Earlier this year the Real Time Club supported Young Rewired State at their “2012 Festival of Code” by sponsoring promotional videos of the event. The 2012 Festival of Code, held at the Custard Factory in Birmingham , attracted more than 600 young programmers – aged between 7 and 18 – from across the UK, and was celebrated in a weekend of show-casing the prototype apps and hacks they’d built during the previous week. Real Time Clubbers were there – it was astounding and very encouraging! We’ll show you the video and Emma Mulqueeny, founder of Rewired State and Young Rewired State, will explain what has happened since and what the plans are to find and mentor every child in the UK who is driven to teach themselves how to program. A couple of the young programmers will showcase what they’ve built, will be answering your questions and, no doubt, teaching us all a thing or two about programming.

Emma Mulqueeny

Emma is the founder of Rewired State and Young Rewired State: Coding a better country.

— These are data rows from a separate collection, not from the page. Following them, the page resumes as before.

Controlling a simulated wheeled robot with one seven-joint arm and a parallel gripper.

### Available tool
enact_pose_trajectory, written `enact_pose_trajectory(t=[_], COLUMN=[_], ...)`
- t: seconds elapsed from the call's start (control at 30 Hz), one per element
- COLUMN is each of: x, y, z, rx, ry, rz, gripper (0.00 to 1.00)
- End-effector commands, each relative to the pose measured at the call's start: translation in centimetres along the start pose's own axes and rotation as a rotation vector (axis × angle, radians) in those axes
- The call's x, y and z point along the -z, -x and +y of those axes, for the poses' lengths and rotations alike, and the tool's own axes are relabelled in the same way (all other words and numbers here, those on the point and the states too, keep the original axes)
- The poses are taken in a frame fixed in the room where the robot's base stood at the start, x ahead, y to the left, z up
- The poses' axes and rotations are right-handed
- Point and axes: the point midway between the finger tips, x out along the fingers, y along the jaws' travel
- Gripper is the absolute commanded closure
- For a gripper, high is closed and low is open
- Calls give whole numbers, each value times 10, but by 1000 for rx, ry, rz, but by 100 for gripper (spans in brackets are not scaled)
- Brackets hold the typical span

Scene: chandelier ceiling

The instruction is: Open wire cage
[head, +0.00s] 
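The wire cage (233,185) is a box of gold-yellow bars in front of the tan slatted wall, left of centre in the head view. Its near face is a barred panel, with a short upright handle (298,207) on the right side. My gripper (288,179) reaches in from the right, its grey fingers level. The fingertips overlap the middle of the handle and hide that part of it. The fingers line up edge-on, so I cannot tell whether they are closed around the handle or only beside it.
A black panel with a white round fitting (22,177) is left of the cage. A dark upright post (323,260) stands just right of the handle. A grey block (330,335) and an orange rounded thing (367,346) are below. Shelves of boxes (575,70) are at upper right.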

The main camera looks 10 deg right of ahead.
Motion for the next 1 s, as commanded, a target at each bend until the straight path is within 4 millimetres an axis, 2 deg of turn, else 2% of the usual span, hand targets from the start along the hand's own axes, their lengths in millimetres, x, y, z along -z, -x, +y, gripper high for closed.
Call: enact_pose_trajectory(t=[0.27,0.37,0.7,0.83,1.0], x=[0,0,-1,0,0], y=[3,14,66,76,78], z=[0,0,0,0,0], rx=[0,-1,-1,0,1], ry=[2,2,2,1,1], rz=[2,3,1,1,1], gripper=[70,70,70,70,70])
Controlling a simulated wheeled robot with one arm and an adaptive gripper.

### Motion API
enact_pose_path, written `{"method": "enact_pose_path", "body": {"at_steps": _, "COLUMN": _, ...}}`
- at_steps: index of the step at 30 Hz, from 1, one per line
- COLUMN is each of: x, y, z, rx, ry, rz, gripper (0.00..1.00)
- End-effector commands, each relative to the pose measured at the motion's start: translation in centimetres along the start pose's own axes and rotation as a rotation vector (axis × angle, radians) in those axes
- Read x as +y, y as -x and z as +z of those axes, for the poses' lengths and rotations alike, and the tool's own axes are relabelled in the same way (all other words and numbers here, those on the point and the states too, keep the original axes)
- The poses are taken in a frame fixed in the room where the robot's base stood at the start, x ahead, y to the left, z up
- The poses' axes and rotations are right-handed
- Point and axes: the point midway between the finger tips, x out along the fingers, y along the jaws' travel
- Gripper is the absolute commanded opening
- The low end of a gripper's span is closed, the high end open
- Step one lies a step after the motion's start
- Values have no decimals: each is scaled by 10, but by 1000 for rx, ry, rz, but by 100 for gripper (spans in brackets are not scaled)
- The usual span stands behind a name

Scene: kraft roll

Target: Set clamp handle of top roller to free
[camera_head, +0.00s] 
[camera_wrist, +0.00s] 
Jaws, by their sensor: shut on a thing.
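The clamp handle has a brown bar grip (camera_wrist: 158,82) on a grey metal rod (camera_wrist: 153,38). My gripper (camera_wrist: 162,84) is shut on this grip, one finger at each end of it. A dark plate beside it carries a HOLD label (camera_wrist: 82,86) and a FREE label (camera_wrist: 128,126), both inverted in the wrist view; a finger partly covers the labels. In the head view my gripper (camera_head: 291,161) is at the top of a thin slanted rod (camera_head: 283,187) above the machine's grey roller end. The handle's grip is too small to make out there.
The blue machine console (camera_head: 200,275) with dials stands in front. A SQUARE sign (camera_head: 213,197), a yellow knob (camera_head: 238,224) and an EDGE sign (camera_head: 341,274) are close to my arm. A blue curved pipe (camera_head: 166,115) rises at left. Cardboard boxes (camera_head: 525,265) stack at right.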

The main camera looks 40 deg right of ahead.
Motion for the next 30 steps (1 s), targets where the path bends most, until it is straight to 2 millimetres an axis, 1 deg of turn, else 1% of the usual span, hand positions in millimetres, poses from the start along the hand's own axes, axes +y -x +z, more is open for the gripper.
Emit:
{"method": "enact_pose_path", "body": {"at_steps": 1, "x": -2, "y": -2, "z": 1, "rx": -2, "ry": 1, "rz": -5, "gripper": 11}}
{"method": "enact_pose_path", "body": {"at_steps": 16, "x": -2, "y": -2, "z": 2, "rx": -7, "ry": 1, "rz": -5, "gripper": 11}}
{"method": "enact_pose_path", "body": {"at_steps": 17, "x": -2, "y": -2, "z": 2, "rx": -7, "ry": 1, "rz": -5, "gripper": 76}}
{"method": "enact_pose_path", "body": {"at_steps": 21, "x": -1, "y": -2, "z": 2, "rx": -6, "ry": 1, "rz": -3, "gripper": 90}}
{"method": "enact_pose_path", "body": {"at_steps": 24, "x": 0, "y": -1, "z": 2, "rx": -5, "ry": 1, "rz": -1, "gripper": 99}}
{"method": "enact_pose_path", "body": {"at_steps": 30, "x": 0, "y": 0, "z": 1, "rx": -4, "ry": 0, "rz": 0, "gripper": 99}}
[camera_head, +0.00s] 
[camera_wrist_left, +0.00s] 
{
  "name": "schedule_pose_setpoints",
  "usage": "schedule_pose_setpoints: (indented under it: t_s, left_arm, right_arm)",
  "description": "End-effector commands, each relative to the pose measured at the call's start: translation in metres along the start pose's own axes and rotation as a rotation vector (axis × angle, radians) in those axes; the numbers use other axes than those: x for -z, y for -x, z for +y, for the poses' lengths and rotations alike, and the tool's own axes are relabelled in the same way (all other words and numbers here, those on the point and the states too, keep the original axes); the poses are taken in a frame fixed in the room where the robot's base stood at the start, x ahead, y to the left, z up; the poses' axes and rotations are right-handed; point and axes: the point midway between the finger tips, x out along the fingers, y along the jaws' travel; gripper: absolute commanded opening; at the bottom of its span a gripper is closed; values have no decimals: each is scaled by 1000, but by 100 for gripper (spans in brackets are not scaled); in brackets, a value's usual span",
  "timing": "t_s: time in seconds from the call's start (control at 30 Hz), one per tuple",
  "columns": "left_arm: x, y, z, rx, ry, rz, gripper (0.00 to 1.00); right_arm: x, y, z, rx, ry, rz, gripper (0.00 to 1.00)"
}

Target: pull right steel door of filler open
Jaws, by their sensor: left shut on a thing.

Rewired State is the largest independent developer network in the UK with over 800 software developers and designers, bringing about digital innovation and revolution through rapid prototyping events (hack days).

Young Rewired State is Rewired State’s philanthropic arm and is the only developer network of young UK programmers aged 18 and under who have taught themselves how to code. Both networks work together to prototype solutions to real world problems.

Emma has recently been voted onto the Wired 100 list, writes regularly for the Guardian, the Telegraph, her own blog and is best known for her campaign to ‘Teach our kids to code’, relentlessly pushing the potential of the UK digital industry.